Interpol has suspended a 10-year, €20 million partnership with FIFA amid ongoing investigations into alleged corruption at world football's governing body.
The international police organisation has announced it will "freeze the use of financial contributions from FIFA" for its Integrity in Sport programme.
Interpol and FIFA created the programme in 2011 to fight match-fixing but Jurgen Stock, secretary general of the world police body, has deemed the current arrangement inappropriate at present.
His decision was endorsed at a meeting of the organisation's executive committee at its headquarters in Lyon.
Stock said: "In light of the current context surrounding FIFA, while Interpol is still committed to developing our Integrity in Sport programme, I have decided to suspend the agreement.
"All external partners, whether public or private, must share the fundamental values and principles of the organisation, as well as those of the wider law enforcement community."

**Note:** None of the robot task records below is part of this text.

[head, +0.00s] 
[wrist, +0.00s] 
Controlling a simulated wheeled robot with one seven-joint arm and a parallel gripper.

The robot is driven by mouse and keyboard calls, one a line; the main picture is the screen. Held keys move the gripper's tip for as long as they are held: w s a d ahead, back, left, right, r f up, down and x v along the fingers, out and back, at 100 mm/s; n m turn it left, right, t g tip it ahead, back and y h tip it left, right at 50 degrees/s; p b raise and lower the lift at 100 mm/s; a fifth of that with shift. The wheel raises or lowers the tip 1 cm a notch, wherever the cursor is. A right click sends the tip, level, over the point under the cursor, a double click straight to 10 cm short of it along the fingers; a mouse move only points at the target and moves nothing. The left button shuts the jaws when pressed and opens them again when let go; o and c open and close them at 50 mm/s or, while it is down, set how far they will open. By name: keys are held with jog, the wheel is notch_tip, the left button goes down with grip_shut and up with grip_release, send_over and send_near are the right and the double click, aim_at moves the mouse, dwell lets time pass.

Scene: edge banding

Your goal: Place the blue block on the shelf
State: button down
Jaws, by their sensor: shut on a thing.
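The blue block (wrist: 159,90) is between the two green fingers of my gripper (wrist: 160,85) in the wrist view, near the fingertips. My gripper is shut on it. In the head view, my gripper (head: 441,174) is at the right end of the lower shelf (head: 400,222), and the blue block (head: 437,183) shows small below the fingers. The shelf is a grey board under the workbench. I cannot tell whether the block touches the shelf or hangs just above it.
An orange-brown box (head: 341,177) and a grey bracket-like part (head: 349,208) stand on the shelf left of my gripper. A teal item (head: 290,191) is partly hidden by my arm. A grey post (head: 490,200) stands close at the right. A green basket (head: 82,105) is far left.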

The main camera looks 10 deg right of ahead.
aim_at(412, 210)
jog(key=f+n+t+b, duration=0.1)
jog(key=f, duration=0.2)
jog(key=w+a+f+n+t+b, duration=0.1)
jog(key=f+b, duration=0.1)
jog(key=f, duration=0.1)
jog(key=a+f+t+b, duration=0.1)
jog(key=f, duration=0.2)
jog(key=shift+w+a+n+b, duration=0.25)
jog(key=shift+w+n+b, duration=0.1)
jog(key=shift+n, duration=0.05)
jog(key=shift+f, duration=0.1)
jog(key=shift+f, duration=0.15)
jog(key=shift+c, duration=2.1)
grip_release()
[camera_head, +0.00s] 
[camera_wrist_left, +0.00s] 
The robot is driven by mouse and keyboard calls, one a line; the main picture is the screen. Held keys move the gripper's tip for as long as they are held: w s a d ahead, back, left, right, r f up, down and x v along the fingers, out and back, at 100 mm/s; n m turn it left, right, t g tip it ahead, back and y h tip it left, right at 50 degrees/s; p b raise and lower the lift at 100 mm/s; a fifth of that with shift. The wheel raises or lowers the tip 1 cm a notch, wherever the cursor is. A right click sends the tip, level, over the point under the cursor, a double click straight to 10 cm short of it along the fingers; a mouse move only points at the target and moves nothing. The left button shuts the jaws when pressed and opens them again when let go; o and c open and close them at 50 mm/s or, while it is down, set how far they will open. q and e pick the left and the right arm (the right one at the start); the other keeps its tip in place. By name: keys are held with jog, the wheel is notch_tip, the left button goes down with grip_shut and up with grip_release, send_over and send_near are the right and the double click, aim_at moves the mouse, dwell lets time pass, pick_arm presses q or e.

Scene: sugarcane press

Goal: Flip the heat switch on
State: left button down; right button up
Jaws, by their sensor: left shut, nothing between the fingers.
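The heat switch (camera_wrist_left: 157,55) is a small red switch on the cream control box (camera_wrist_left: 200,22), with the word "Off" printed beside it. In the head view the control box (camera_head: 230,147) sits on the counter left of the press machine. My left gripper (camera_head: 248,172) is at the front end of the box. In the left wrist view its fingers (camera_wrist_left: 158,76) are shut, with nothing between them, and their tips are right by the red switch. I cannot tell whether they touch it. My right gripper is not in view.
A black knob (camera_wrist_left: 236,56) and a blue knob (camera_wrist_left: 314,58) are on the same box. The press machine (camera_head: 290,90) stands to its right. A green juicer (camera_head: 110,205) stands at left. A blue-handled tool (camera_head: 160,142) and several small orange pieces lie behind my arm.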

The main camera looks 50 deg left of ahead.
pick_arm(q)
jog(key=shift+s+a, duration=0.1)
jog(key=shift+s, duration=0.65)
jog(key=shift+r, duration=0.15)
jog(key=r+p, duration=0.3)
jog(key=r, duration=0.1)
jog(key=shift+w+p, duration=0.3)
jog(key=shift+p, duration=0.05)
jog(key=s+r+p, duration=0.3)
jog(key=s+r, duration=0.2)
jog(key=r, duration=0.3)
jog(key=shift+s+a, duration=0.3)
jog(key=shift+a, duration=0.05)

A statement from Interpol added: "The agreement with FIFA includes a clause which states that 'the funding party declares notably that its activities are compatible with the principles, aims and activities of Interpol'."
FIFA is currently engulfed in scandal as US and Swiss authorities conduct wide-ranging investigations into alleged corruption.
A statement from FIFA read: "We are disappointed to learn of the decision by Interpol to suspend cooperation in the fight against match-fixing in football. The success and importance of this programme cannot be understated. Our cooperation over the past four years has been a key part of addressing the transnational problem of match-fixing.
"This successful programme is unrelated to the current issues surrounding FIFA and we believe that this unilateral decision will negatively impact the fight against criminal activity, a goal of which no supporter of the sport can be in favour.
"FIFA remains committed to this important and successful collaboration and will work for its resumption at the earliest opportunity. We are currently reaching out to Interpol to further discuss this matter."